* [WHAT THIS TASK INVOLVES]
Find out how many lines of the material contain the string "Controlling" and give only that figure.

* [EXTRACTED MATERIAL]
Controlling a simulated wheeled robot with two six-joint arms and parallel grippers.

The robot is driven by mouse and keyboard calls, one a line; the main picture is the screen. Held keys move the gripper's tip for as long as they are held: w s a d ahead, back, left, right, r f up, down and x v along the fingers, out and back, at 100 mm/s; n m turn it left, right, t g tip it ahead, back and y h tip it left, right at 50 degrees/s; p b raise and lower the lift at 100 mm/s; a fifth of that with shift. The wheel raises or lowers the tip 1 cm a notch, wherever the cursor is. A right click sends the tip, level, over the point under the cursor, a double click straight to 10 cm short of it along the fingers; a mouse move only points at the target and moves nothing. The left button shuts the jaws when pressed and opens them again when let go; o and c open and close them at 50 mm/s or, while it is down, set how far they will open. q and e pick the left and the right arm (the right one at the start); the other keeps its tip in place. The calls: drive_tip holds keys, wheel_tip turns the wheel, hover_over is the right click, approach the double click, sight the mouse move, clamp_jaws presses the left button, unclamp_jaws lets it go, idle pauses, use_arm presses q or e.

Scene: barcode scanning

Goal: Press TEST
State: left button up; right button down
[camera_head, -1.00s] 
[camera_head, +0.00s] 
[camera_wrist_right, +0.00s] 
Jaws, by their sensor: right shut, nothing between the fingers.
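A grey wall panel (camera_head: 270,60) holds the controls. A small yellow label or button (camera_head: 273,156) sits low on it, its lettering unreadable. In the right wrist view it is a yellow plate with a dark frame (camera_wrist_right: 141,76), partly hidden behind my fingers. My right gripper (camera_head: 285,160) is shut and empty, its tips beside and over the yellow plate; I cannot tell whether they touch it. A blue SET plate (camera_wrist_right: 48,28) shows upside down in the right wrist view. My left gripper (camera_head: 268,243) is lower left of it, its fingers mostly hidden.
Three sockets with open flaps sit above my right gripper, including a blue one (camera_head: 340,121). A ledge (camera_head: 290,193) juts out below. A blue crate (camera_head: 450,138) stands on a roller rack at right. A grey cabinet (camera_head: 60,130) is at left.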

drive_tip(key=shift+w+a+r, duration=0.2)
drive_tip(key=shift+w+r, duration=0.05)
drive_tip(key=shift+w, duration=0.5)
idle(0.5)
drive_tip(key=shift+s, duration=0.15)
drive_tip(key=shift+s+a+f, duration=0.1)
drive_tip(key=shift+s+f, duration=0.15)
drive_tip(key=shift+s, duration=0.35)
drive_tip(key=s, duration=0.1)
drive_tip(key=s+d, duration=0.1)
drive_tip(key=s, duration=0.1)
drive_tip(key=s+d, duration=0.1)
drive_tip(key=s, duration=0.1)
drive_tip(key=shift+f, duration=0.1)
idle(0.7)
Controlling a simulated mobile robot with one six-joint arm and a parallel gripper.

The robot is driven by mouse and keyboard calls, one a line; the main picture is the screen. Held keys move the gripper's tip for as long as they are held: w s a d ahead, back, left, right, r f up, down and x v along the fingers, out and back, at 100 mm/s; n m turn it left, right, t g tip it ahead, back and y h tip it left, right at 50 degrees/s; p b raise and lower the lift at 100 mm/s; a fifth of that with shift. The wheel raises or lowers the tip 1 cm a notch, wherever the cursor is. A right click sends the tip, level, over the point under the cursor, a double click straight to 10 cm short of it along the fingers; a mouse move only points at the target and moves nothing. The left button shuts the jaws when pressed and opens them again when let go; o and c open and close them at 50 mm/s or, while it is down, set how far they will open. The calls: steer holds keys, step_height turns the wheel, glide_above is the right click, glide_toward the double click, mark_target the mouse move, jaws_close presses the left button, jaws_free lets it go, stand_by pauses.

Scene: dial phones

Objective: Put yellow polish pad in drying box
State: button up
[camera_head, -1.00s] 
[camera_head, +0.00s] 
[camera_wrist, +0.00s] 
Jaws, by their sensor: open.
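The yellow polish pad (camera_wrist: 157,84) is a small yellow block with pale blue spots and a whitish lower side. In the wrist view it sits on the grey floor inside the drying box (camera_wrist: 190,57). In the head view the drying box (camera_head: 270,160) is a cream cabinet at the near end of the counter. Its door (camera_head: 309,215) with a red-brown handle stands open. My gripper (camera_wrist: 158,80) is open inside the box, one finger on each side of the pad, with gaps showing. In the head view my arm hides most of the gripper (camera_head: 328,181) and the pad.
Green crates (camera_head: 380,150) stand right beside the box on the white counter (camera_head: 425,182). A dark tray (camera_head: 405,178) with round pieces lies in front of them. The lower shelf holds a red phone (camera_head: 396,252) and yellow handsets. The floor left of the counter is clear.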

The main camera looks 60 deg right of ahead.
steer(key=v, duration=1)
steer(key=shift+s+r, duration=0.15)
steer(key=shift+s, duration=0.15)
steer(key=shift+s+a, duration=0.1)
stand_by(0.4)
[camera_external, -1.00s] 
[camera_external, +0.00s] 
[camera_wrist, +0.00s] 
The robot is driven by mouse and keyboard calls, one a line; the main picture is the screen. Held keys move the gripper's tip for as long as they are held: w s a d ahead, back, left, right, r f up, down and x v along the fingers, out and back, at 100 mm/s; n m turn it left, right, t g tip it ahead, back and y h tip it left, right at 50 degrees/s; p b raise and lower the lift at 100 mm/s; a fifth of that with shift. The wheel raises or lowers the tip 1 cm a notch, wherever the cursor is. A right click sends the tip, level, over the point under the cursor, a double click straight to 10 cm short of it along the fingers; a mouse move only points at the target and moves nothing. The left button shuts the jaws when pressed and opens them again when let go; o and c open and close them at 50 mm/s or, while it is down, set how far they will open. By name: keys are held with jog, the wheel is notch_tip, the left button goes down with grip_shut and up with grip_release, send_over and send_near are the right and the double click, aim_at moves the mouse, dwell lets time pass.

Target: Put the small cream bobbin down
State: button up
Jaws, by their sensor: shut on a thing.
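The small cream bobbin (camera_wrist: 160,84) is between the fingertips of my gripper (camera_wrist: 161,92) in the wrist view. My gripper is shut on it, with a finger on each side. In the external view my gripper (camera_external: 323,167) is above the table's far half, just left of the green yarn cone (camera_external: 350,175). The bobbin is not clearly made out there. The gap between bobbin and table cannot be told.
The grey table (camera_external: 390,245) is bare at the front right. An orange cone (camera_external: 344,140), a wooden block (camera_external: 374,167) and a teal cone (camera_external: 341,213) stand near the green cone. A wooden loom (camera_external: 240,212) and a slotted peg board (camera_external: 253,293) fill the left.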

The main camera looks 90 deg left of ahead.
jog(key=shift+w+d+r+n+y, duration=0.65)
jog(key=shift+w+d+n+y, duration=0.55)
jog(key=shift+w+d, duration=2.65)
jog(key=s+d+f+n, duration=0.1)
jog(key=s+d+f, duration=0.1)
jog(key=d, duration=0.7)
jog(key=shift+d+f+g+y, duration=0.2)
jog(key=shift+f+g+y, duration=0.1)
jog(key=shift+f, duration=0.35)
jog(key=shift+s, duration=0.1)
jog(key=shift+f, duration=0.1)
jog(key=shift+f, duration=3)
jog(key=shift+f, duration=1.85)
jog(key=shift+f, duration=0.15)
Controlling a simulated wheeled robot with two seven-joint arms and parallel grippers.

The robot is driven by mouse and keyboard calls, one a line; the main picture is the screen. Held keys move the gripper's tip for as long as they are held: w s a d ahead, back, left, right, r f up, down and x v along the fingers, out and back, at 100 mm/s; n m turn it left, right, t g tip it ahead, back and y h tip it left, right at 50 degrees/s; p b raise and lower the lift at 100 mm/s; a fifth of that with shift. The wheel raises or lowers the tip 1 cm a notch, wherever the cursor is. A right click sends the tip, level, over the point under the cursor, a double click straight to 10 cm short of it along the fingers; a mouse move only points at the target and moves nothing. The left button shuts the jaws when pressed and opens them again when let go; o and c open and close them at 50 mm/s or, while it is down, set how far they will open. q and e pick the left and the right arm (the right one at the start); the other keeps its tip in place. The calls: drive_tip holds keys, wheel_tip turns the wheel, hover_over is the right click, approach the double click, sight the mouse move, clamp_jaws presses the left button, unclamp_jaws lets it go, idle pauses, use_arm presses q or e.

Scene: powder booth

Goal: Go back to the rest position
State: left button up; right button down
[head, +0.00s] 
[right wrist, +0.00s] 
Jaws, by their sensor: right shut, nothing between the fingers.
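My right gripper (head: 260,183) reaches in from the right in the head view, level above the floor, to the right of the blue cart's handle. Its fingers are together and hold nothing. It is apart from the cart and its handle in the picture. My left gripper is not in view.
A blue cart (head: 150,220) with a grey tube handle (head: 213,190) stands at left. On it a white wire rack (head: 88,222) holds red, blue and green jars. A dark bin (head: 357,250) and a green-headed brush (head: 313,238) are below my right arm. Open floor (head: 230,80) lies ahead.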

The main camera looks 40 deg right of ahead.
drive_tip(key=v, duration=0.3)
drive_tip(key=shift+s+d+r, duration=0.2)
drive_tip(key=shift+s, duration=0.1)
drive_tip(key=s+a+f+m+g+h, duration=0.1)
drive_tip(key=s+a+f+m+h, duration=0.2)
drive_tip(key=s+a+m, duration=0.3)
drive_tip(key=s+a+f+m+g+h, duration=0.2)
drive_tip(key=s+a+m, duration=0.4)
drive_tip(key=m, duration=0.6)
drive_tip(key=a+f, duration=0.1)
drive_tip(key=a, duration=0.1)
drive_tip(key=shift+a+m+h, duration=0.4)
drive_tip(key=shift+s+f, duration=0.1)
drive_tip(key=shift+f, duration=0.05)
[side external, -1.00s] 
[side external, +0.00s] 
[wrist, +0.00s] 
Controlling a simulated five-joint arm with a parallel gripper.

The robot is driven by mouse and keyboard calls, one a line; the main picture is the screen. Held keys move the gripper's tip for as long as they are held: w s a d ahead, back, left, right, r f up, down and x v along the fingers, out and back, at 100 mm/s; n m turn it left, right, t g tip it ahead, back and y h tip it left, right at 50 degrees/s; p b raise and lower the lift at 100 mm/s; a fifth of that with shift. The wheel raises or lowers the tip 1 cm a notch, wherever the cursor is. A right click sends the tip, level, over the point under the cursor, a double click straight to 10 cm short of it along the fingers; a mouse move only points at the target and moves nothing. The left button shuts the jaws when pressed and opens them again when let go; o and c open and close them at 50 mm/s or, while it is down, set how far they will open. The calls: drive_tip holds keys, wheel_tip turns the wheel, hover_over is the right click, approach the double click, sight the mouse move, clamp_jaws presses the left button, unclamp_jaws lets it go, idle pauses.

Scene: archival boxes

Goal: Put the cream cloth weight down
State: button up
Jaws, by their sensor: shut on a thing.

* [FULL SOLUTION]
4